Stored items from a collection:
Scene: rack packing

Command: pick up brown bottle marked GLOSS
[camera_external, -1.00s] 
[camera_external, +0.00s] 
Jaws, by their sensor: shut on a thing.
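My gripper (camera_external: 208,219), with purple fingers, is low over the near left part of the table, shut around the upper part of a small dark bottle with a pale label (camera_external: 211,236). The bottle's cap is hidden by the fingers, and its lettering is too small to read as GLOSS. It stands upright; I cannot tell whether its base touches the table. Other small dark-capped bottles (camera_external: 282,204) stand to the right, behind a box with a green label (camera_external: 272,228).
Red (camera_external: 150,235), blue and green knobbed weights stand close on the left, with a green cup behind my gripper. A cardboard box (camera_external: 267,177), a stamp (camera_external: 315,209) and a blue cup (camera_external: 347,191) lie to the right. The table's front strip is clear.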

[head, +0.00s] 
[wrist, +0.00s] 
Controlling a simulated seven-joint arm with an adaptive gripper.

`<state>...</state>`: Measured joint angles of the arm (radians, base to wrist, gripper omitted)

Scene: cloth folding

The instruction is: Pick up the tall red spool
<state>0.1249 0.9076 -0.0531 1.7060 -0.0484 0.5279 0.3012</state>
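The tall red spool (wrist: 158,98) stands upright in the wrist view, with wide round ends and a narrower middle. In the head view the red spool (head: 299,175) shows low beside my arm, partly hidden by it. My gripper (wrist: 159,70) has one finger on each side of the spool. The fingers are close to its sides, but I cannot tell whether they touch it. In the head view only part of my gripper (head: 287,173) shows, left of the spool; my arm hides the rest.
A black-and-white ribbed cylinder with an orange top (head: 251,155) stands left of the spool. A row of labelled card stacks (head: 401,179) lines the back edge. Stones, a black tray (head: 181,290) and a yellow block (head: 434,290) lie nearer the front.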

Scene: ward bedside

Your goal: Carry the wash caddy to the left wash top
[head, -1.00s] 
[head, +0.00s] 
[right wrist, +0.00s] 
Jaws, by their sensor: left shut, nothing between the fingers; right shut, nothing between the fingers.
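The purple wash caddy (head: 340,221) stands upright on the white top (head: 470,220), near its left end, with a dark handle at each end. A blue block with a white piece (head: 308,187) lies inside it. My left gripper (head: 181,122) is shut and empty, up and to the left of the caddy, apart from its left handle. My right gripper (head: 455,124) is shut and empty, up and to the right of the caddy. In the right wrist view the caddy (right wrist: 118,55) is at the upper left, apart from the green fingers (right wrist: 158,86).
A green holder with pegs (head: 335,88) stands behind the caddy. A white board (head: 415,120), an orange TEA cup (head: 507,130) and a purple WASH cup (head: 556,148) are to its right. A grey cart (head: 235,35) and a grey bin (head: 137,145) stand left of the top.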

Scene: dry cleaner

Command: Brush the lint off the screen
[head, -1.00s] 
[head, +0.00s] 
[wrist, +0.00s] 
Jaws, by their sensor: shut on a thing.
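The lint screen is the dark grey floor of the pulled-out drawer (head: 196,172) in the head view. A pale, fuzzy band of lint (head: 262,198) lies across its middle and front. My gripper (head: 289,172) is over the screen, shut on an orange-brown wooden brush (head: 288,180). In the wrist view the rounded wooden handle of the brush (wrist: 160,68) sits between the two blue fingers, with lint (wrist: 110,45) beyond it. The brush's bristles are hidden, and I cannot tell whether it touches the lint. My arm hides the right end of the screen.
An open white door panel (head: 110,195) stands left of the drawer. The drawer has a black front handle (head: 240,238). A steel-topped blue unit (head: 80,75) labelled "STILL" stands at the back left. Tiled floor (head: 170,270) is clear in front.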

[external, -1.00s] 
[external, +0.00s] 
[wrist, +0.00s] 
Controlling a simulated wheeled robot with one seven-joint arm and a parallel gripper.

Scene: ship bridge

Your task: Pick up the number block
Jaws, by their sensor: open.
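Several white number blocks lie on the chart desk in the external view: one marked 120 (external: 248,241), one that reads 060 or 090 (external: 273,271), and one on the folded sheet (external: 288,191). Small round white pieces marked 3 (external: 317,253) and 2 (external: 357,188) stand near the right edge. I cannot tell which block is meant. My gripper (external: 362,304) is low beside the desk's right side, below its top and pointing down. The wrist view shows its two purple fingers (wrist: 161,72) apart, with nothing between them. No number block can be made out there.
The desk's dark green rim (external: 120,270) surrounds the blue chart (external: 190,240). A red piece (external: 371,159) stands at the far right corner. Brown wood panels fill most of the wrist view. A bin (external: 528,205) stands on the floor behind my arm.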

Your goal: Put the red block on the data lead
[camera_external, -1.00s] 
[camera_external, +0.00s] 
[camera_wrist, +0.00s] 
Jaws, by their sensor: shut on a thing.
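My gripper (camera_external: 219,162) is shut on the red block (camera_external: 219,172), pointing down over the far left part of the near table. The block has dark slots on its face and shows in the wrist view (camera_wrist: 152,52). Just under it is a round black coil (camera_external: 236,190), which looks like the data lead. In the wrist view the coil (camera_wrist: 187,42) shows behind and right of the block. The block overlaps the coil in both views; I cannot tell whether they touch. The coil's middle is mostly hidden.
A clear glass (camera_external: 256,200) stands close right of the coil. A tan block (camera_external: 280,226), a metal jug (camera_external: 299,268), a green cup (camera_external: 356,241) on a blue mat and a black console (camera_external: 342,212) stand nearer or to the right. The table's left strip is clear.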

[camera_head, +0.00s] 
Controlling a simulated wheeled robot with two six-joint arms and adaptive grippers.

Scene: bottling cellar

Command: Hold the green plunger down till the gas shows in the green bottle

## WHAT TO WORK ON:
Out of the records, collect only those lines that contain the string "wheeled".

## FINAL RESULT:
Controlling a simulated wheeled robot with one seven-joint arm and a parallel gripper.
Controlling a simulated wheeled robot with two six-joint arms and adaptive grippers.

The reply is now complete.